Abstract

This report was made at the Doctor Honoris Causa conferred to Prof. Leonidas Donskis by Valahia University of Târgoviște on November 6th, 2014. The editors express their gratitudeto Vlad-Gabriel Ghiorghiu, a CoolPeace graduate, for the admirable translation of this report. The publication of this report is supported by EEA Grants, contract no 4/22.07.2014. Currently a professor of advanced studies and academic development at the ISM University of Management and Economics of Kaunas and Vilnius, Lithuania, and a former member of the European Parliament, Leonidas Donskis was born on the 13th of August 1962 in Klaipėda, Lithuania. From 2005 to 2009 he served as dean of the Faculty of Political Science and Diplomacy at Vytautas Magnus University of Kaunas, Lithuania. As a docent, visiting and associate professor, he also taught at the University of Helsinki, Finland, in the field of social and moral philosophy, at the University of Tallinn, Estonia, in the field of philosophy and theory of culture, as well as universities from the United States (Dickinson College, Pennsylvania and Montevallo University, Alabama) in the field of cultural studies and universities from England, Italy and Hungary in similar fields of endeavor.
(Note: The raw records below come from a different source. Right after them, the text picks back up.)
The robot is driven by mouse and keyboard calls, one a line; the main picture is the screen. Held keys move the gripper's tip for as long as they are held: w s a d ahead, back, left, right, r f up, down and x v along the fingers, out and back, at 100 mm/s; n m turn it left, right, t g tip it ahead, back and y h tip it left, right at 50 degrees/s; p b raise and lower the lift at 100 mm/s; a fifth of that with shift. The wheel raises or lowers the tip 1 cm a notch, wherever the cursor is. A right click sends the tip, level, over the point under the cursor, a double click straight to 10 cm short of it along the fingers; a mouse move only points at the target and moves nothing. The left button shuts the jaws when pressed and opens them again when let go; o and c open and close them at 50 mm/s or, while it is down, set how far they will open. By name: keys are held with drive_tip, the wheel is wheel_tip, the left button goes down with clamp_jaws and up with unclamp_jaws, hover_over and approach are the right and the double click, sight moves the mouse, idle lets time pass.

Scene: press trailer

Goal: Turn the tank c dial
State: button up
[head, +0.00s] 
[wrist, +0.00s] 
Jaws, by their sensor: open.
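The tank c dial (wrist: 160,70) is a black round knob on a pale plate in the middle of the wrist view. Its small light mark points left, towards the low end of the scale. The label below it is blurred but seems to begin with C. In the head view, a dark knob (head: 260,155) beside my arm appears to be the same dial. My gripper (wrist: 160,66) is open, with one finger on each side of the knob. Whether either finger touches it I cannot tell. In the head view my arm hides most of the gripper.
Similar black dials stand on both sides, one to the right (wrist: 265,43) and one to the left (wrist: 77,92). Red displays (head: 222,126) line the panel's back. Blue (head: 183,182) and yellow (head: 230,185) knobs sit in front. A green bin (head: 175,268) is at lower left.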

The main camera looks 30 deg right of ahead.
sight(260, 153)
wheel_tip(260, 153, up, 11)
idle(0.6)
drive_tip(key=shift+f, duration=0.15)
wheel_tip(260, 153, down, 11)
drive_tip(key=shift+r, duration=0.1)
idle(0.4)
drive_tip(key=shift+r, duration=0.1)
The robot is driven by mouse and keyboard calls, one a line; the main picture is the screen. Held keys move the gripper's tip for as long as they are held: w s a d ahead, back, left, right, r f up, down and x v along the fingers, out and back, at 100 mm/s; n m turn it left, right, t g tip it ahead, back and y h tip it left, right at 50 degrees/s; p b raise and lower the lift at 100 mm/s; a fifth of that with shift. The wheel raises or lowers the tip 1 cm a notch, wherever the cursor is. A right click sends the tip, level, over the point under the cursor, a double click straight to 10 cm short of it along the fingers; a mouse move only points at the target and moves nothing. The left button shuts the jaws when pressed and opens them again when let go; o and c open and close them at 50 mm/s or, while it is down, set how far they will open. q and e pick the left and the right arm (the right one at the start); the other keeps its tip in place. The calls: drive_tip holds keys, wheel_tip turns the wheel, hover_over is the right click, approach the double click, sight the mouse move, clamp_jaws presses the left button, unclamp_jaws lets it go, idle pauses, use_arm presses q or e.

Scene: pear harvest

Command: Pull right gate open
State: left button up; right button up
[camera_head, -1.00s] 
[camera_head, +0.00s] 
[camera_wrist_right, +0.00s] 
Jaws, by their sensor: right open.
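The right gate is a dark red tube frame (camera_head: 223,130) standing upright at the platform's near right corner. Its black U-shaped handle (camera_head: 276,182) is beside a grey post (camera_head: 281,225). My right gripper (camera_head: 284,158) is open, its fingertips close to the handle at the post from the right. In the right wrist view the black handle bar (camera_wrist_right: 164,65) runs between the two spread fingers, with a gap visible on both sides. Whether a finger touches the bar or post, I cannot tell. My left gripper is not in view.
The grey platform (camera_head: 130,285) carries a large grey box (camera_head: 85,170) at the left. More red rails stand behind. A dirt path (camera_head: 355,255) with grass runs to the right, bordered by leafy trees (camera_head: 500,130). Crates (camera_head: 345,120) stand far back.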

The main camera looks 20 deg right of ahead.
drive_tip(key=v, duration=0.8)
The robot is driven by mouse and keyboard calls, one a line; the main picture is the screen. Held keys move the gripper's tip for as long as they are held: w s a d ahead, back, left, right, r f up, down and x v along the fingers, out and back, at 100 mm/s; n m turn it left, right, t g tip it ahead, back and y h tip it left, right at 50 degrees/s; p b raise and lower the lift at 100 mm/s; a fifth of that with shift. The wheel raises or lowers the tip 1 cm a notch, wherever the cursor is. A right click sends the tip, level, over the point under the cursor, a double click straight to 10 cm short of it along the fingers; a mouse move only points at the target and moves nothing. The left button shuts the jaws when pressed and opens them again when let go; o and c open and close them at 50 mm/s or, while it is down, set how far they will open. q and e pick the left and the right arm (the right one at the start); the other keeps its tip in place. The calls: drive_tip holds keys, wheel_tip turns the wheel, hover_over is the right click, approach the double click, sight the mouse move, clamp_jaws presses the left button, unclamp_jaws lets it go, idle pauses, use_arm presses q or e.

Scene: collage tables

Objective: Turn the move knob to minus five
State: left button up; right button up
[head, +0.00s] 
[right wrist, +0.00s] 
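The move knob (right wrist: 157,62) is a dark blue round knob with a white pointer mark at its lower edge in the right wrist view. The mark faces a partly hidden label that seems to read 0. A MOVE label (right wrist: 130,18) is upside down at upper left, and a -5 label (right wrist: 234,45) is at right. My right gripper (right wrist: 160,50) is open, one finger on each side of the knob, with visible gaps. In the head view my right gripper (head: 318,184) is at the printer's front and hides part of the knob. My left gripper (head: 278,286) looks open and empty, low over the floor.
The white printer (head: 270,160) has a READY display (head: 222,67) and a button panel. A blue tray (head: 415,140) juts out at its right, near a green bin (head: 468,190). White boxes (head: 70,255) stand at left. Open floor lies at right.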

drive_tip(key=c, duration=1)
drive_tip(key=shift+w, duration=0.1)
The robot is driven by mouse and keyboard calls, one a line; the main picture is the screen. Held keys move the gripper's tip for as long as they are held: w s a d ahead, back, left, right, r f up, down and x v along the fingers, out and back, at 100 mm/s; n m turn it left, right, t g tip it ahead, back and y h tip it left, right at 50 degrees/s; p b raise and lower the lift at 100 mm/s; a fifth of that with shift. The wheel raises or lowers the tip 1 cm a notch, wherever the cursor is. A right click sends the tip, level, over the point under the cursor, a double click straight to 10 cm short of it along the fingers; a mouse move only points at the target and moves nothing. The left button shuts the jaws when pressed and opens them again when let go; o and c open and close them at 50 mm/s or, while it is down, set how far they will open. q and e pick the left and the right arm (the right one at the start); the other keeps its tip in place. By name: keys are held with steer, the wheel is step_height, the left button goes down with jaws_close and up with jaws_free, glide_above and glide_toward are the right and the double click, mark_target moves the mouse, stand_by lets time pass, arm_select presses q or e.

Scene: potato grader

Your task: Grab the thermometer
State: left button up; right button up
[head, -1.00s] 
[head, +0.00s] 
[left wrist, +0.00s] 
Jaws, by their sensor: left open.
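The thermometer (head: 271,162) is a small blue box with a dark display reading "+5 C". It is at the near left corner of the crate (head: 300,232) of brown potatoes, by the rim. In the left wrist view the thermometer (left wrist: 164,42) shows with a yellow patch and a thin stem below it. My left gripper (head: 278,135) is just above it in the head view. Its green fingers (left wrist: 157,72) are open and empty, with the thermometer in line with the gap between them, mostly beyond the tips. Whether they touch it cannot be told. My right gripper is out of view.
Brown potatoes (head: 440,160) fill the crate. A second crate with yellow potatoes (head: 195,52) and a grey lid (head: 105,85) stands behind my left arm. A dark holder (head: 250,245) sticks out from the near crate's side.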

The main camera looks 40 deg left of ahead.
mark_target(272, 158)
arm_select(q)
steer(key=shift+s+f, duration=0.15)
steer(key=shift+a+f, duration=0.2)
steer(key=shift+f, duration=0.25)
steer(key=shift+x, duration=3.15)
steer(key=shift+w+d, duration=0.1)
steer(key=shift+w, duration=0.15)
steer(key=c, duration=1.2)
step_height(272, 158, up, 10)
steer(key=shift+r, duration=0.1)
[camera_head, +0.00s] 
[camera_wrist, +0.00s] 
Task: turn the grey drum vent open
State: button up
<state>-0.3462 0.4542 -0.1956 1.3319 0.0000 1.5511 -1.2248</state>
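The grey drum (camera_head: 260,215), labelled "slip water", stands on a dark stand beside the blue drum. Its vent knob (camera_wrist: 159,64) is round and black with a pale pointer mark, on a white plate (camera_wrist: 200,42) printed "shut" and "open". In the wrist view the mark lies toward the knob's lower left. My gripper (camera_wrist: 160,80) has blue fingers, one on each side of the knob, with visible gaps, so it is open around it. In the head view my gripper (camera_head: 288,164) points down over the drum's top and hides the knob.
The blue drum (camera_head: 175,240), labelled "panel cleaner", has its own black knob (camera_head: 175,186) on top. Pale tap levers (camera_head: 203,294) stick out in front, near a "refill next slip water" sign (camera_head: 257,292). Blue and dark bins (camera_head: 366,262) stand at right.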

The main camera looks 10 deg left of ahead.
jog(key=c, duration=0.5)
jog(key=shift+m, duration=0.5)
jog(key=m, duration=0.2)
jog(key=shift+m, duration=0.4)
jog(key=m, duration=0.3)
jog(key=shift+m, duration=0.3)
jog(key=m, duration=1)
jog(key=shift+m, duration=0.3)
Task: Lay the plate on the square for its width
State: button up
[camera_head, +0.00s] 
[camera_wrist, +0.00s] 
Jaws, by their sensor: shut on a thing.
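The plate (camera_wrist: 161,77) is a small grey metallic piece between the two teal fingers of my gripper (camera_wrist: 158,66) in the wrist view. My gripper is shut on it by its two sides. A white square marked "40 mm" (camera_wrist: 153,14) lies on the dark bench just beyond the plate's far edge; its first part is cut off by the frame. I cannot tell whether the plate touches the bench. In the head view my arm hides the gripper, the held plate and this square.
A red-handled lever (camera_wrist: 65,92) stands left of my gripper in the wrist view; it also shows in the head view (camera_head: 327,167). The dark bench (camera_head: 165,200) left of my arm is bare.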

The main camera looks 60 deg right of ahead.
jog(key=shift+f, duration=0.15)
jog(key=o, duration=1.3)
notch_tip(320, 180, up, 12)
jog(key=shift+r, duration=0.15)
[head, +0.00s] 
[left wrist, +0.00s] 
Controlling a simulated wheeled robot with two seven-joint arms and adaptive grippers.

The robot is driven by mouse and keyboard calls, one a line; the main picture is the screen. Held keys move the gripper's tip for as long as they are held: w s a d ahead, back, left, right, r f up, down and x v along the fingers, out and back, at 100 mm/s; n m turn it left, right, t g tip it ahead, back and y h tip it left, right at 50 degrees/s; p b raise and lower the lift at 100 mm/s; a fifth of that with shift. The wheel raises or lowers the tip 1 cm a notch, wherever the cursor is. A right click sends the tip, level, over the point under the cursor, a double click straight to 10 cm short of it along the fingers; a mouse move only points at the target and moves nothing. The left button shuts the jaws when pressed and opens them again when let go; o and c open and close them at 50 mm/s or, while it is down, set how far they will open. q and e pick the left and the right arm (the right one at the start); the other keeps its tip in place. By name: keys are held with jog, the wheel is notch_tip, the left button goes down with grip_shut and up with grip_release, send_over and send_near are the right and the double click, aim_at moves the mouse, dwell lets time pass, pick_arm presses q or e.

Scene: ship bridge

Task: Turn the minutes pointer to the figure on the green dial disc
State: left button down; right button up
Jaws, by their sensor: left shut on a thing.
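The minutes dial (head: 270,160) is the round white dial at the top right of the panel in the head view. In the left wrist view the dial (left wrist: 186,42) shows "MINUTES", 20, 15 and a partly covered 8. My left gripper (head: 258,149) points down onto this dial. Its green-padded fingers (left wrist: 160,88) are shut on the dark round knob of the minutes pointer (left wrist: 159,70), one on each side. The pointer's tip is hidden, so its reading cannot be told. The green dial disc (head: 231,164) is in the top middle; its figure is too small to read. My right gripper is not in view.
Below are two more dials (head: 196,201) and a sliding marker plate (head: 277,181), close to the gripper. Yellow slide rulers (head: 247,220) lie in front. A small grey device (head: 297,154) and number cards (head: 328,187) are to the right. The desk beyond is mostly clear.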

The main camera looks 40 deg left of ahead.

Alongside his scholarly career stands his remarkable contribution to the field of the mass-media, both as a producer and moderator of cultural programs for the Lithuanian Television or as editor for the print media (The Baltic Times, The Ukrainian Week etc). The academic bettering carried out in countries like Lithuania and Finland spawned his encyclopedic character and determined the ramification of his intellectual interests. His bachelor’s degree in philosophy and theater, received from the Lithuanian State Conservatoire (presently the “Lithuanian Academy of Music and Theatre”) in 1985 was followed by a master’s degree program in philosophical studies at the University of Vilnius (1987). From the same university he took his first doctorate in philosophy and the humanities, with a thesis about the culture in crisis and the philosophy of culture in the views of O. Spengler, A. J. Toynbee and L. Mumford (1990). This was soon to be followed by a second doctorate, received from the University of Helsinki, with a thesis dwelling on the relation between ideology and utopia, moral imagination and cultural criticism in the 20th century (1999).